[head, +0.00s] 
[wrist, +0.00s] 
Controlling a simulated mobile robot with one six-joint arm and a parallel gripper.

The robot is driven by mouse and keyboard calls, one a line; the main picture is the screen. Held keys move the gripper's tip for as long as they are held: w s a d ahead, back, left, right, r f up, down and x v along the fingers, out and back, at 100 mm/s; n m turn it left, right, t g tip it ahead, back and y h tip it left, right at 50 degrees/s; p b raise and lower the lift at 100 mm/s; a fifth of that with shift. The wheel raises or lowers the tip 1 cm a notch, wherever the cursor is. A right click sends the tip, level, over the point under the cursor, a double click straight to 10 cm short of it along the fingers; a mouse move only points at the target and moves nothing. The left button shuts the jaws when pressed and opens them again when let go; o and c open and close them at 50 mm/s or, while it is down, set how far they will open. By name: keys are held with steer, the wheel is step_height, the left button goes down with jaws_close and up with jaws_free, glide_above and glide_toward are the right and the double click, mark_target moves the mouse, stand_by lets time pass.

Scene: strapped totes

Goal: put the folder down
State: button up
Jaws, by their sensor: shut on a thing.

#### PROBLEM TO SOLVE
Starting at the line that contains "State: button up", print every line through the end of the listing, word for word. Leave out all the rest.

#### SOLUTION BELOW
State: button up
Jaws, by their sensor: shut on a thing.

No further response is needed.